━━ Supplied information ━━

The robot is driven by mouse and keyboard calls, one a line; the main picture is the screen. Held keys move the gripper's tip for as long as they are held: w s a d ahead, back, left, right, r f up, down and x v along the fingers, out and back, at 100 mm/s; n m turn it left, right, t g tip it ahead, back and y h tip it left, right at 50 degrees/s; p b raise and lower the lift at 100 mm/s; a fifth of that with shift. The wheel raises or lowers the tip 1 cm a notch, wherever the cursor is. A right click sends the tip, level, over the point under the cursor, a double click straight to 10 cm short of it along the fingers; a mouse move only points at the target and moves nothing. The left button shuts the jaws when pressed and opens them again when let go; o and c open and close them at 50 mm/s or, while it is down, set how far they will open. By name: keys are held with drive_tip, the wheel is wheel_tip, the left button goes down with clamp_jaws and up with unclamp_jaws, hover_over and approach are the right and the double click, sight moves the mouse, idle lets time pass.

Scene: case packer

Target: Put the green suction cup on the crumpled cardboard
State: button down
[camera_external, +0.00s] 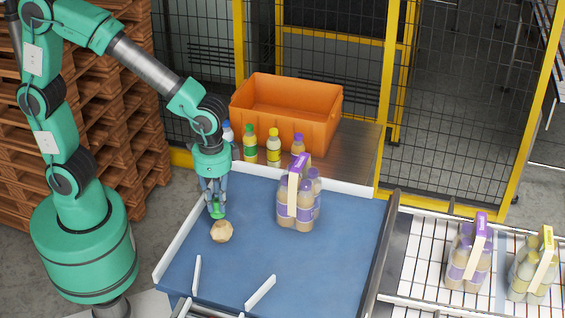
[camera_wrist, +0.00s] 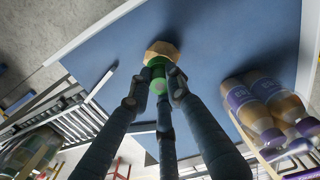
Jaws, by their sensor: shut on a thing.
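My gripper (camera_external: 216,207) is shut on the green suction cup (camera_external: 218,210), which also shows in the wrist view (camera_wrist: 158,68) between my fingers. The crumpled cardboard (camera_external: 221,232) is a small tan lump on the blue conveyor belt. It also shows in the wrist view (camera_wrist: 162,48), just beyond the cup and partly hidden by it. In the outside view the cup is just above and slightly left of the cardboard. I cannot tell whether the two touch.
The blue belt (camera_external: 250,245) has white side rails. A bottle pack with a purple label (camera_external: 298,200) stands right of the cardboard. Several bottles and an orange crate (camera_external: 315,131) are behind. More packs (camera_external: 468,255) stand on the right conveyor. The front of the belt is mostly clear.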

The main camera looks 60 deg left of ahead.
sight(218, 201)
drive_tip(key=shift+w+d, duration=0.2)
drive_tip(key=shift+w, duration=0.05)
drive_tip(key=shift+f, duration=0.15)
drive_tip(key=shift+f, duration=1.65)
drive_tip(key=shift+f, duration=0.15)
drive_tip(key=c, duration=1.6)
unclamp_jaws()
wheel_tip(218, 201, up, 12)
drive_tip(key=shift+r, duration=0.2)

━━━

--- Task statement ---
Copy out only the lines from the one containing "State: button down" through the one containing "[camera_wrist, +0.00s]", exactly, with both ends. Any picture is left out.

--- Result of the task ---
State: button down
[camera_external, +0.00s] 
[camera_wrist, +0.00s] 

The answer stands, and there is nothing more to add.